Repeat exactly the lines beginning at the one that contains "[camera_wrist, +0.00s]" and running to the end of the material. Omit the pictures.

_PROVIDED MATERIAL_
────

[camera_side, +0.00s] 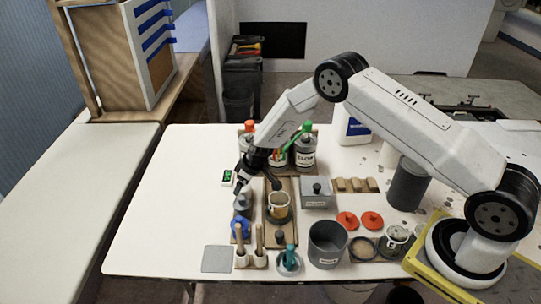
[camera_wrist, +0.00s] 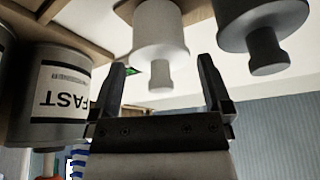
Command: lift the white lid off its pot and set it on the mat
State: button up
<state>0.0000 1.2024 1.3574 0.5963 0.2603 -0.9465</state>
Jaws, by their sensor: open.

────

_RESPONSE TO THE TASK_
[camera_wrist, +0.00s] 
Command: lift the white lid off its pot and set it on the mat
State: button up
<state>0.0000 1.2024 1.3574 0.5963 0.2603 -0.9465</state>
Jaws, by their sensor: open.

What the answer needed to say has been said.